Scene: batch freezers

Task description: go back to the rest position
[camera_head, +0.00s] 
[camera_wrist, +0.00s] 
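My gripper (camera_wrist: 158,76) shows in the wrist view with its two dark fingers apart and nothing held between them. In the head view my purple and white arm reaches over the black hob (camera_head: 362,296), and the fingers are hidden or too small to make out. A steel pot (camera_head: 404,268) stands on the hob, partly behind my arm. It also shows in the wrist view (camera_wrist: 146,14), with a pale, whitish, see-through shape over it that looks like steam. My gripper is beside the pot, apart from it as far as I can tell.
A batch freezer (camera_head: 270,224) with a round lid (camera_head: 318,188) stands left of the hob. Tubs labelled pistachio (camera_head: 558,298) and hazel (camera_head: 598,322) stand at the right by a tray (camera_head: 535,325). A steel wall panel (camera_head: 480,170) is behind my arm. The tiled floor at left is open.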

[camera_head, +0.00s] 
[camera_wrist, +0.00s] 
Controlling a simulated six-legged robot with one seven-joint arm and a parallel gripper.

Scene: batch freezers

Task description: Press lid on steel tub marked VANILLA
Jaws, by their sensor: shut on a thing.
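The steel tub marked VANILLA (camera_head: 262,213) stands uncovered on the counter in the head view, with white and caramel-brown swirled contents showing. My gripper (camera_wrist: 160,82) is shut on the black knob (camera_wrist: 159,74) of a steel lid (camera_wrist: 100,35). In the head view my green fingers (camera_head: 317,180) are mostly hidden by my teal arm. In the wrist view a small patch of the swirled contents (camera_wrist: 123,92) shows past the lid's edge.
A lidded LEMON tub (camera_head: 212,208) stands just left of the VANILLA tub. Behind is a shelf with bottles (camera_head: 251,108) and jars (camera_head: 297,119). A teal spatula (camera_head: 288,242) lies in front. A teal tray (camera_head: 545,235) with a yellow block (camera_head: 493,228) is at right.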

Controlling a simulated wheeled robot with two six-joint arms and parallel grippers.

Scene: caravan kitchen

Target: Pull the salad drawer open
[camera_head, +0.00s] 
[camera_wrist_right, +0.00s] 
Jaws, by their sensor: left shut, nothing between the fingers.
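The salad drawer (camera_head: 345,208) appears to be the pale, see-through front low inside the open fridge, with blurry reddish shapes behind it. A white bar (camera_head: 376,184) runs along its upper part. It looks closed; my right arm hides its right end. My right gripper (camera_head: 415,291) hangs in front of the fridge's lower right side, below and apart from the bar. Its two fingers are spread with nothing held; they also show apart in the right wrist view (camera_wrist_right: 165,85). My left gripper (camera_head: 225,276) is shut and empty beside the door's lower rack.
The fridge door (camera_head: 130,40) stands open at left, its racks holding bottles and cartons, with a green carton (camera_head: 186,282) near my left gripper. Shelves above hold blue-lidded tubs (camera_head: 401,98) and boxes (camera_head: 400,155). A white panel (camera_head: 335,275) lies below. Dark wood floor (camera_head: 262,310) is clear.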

☆ ☆ ☆ ☆ ☆ ☆ ☆

Goal |
Each record above should be repeated exactly as it appears.

Solved problem |
Scene: batch freezers

Task description: go back to the rest position
[camera_head, +0.00s] 
[camera_wrist, +0.00s] 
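My gripper (camera_wrist: 158,76) shows in the wrist view with its two dark fingers apart and nothing held between them. In the head view my purple and white arm reaches over the black hob (camera_head: 362,296), and the fingers are hidden or too small to make out. A steel pot (camera_head: 404,268) stands on the hob, partly behind my arm. It also shows in the wrist view (camera_wrist: 146,14), with a pale, whitish, see-through shape over it that looks like steam. My gripper is beside the pot, apart from it as far as I can tell.
A batch freezer (camera_head: 270,224) with a round lid (camera_head: 318,188) stands left of the hob. Tubs labelled pistachio (camera_head: 558,298) and hazel (camera_head: 598,322) stand at the right by a tray (camera_head: 535,325). A steel wall panel (camera_head: 480,170) is behind my arm. The tiled floor at left is open.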

[camera_head, +0.00s] 
[camera_wrist, +0.00s] 
Controlling a simulated six-legged robot with one seven-joint arm and a parallel gripper.

Scene: batch freezers

Task description: Press lid on steel tub marked VANILLA
Jaws, by their sensor: shut on a thing.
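The steel tub marked VANILLA (camera_head: 262,213) stands uncovered on the counter in the head view, with white and caramel-brown swirled contents showing. My gripper (camera_wrist: 160,82) is shut on the black knob (camera_wrist: 159,74) of a steel lid (camera_wrist: 100,35). In the head view my green fingers (camera_head: 317,180) are mostly hidden by my teal arm. In the wrist view a small patch of the swirled contents (camera_wrist: 123,92) shows past the lid's edge.
A lidded LEMON tub (camera_head: 212,208) stands just left of the VANILLA tub. Behind is a shelf with bottles (camera_head: 251,108) and jars (camera_head: 297,119). A teal spatula (camera_head: 288,242) lies in front. A teal tray (camera_head: 545,235) with a yellow block (camera_head: 493,228) is at right.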

Controlling a simulated wheeled robot with two six-joint arms and parallel grippers.

Scene: caravan kitchen

Target: Pull the salad drawer open
[camera_head, +0.00s] 
[camera_wrist_right, +0.00s] 
Jaws, by their sensor: left shut, nothing between the fingers.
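The salad drawer (camera_head: 345,208) appears to be the pale, see-through front low inside the open fridge, with blurry reddish shapes behind it. A white bar (camera_head: 376,184) runs along its upper part. It looks closed; my right arm hides its right end. My right gripper (camera_head: 415,291) hangs in front of the fridge's lower right side, below and apart from the bar. Its two fingers are spread with nothing held; they also show apart in the right wrist view (camera_wrist_right: 165,85). My left gripper (camera_head: 225,276) is shut and empty beside the door's lower rack.
The fridge door (camera_head: 130,40) stands open at left, its racks holding bottles and cartons, with a green carton (camera_head: 186,282) near my left gripper. Shelves above hold blue-lidded tubs (camera_head: 401,98) and boxes (camera_head: 400,155). A white panel (camera_head: 335,275) lies below. Dark wood floor (camera_head: 262,310) is clear.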

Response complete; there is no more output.